(Robot episode records)

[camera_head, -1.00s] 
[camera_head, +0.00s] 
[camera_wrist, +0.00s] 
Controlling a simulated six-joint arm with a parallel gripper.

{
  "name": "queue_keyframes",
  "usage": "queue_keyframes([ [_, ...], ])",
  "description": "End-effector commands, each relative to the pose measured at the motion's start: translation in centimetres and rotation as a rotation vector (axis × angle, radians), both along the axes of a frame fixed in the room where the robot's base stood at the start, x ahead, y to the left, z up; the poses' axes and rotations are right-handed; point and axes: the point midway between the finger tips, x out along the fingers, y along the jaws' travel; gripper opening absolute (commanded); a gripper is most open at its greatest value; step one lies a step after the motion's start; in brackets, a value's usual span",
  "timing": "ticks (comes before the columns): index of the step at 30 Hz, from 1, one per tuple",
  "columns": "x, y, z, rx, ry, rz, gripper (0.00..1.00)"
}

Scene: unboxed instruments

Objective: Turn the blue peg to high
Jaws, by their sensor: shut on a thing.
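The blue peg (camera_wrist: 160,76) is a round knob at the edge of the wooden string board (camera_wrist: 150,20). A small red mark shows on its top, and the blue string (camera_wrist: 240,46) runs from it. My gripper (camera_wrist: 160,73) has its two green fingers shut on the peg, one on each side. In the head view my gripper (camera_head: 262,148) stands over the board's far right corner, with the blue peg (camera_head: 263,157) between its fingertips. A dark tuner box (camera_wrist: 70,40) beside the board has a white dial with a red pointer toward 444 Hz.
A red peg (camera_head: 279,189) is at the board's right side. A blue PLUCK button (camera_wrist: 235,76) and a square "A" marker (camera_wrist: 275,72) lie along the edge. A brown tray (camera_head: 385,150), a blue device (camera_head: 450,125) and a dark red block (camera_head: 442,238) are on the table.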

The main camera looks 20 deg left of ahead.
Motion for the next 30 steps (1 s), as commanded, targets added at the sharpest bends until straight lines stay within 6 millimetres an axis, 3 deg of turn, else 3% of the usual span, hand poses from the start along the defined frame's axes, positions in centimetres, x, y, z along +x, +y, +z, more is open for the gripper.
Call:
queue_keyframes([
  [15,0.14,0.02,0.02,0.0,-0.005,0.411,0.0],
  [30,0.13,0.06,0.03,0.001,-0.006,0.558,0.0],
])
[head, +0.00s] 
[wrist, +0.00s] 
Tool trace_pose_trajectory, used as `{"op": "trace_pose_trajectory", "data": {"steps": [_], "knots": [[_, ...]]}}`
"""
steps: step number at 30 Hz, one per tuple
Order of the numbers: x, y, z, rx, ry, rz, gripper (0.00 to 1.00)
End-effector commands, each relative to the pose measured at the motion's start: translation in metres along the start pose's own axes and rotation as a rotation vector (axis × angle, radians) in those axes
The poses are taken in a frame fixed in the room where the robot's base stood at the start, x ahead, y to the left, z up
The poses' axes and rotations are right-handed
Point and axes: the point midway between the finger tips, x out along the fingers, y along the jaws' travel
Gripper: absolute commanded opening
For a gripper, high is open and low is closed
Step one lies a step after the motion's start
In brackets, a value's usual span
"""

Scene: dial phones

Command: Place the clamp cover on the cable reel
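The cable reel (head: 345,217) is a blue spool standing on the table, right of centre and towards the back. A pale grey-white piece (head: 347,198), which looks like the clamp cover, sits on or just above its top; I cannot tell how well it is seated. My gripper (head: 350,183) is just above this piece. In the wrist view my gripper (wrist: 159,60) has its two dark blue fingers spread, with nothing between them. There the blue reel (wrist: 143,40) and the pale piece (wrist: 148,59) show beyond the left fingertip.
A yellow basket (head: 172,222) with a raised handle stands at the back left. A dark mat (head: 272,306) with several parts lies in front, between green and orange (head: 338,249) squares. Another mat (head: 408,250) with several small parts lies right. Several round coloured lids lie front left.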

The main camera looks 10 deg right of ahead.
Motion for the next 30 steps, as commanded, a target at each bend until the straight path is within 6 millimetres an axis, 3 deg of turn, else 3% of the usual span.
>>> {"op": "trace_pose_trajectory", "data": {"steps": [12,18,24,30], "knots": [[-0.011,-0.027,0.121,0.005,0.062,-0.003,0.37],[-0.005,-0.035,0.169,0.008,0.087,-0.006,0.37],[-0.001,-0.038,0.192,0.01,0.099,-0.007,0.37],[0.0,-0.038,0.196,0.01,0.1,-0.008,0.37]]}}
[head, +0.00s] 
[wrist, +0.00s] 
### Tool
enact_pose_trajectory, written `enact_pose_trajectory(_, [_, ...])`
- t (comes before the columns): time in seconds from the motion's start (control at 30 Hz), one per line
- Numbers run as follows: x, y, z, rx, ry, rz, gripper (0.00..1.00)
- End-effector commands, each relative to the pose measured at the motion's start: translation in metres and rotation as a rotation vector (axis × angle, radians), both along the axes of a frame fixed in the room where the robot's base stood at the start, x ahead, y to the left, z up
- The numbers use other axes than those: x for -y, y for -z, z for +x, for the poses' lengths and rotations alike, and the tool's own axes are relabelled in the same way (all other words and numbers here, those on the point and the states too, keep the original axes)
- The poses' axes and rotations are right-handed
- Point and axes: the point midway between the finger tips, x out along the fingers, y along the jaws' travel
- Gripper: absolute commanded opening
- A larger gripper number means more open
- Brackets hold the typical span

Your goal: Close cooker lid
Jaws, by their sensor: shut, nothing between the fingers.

• What needs to be done
All the data must be duplicated exactly, with nothing added or removed.

• Response
[camera_head, -1.00s] 
[camera_head, +0.00s] 
[camera_wrist, +0.00s] 
Controlling a simulated six-joint arm with a parallel gripper.

{
  "name": "queue_keyframes",
  "usage": "queue_keyframes([ [_, ...], ])",
  "description": "End-effector commands, each relative to the pose measured at the motion's start: translation in centimetres and rotation as a rotation vector (axis × angle, radians), both along the axes of a frame fixed in the room where the robot's base stood at the start, x ahead, y to the left, z up; the poses' axes and rotations are right-handed; point and axes: the point midway between the finger tips, x out along the fingers, y along the jaws' travel; gripper opening absolute (commanded); a gripper is most open at its greatest value; step one lies a step after the motion's start; in brackets, a value's usual span",
  "timing": "ticks (comes before the columns): index of the step at 30 Hz, from 1, one per tuple",
  "columns": "x, y, z, rx, ry, rz, gripper (0.00..1.00)"
}

Scene: unboxed instruments

Objective: Turn the blue peg to high
Jaws, by their sensor: shut on a thing.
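The blue peg (camera_wrist: 160,76) is a round knob at the edge of the wooden string board (camera_wrist: 150,20). A small red mark shows on its top, and the blue string (camera_wrist: 240,46) runs from it. My gripper (camera_wrist: 160,73) has its two green fingers shut on the peg, one on each side. In the head view my gripper (camera_head: 262,148) stands over the board's far right corner, with the blue peg (camera_head: 263,157) between its fingertips. A dark tuner box (camera_wrist: 70,40) beside the board has a white dial with a red pointer toward 444 Hz.
A red peg (camera_head: 279,189) is at the board's right side. A blue PLUCK button (camera_wrist: 235,76) and a square "A" marker (camera_wrist: 275,72) lie along the edge. A brown tray (camera_head: 385,150), a blue device (camera_head: 450,125) and a dark red block (camera_head: 442,238) are on the table.

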The main camera looks 20 deg left of ahead.
Motion for the next 30 steps (1 s), as commanded, targets added at the sharpest bends until straight lines stay within 6 millimetres an axis, 3 deg of turn, else 3% of the usual span, hand poses from the start along the defined frame's axes, positions in centimetres, x, y, z along +x, +y, +z, more is open for the gripper.
Call:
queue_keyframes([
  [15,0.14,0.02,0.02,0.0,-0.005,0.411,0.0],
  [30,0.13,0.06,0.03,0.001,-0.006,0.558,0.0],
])
[head, +0.00s] 
[wrist, +0.00s] 
Tool trace_pose_trajectory, used as `{"op": "trace_pose_trajectory", "data": {"steps": [_], "knots": [[_, ...]]}}`
"""
steps: step number at 30 Hz, one per tuple
Order of the numbers: x, y, z, rx, ry, rz, gripper (0.00 to 1.00)
End-effector commands, each relative to the pose measured at the motion's start: translation in metres along the start pose's own axes and rotation as a rotation vector (axis × angle, radians) in those axes
The poses are taken in a frame fixed in the room where the robot's base stood at the start, x ahead, y to the left, z up
The poses' axes and rotations are right-handed
Point and axes: the point midway between the finger tips, x out along the fingers, y along the jaws' travel
Gripper: absolute commanded opening
For a gripper, high is open and low is closed
Step one lies a step after the motion's start
In brackets, a value's usual span
"""

Scene: dial phones

Command: Place the clamp cover on the cable reel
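The cable reel (head: 345,217) is a blue spool standing on the table, right of centre and towards the back. A pale grey-white piece (head: 347,198), which looks like the clamp cover, sits on or just above its top; I cannot tell how well it is seated. My gripper (head: 350,183) is just above this piece. In the wrist view my gripper (wrist: 159,60) has its two dark blue fingers spread, with nothing between them. There the blue reel (wrist: 143,40) and the pale piece (wrist: 148,59) show beyond the left fingertip.
A yellow basket (head: 172,222) with a raised handle stands at the back left. A dark mat (head: 272,306) with several parts lies in front, between green and orange (head: 338,249) squares. Another mat (head: 408,250) with several small parts lies right. Several round coloured lids lie front left.

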The main camera looks 10 deg right of ahead.
Motion for the next 30 steps, as commanded, a target at each bend until the straight path is within 6 millimetres an axis, 3 deg of turn, else 3% of the usual span.
>>> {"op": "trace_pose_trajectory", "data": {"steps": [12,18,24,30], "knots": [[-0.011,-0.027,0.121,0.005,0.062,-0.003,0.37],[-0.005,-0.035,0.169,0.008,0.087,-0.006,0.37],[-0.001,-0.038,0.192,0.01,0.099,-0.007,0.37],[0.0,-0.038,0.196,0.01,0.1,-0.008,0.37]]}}
[head, +0.00s] 
[wrist, +0.00s] 
### Tool
enact_pose_trajectory, written `enact_pose_trajectory(_, [_, ...])`
- t (comes before the columns): time in seconds from the motion's start (control at 30 Hz), one per line
- Numbers run as follows: x, y, z, rx, ry, rz, gripper (0.00..1.00)
- End-effector commands, each relative to the pose measured at the motion's start: translation in metres and rotation as a rotation vector (axis × angle, radians), both along the axes of a frame fixed in the room where the robot's base stood at the start, x ahead, y to the left, z up
- The numbers use other axes than those: x for -y, y for -z, z for +x, for the poses' lengths and rotations alike, and the tool's own axes are relabelled in the same way (all other words and numbers here, those on the point and the states too, keep the original axes)
- The poses' axes and rotations are right-handed
- Point and axes: the point midway between the finger tips, x out along the fingers, y along the jaws' travel
- Gripper: absolute commanded opening
- A larger gripper number means more open
- Brackets hold the typical span

Your goal: Close cooker lid
Jaws, by their sensor: shut, nothing between the fingers.

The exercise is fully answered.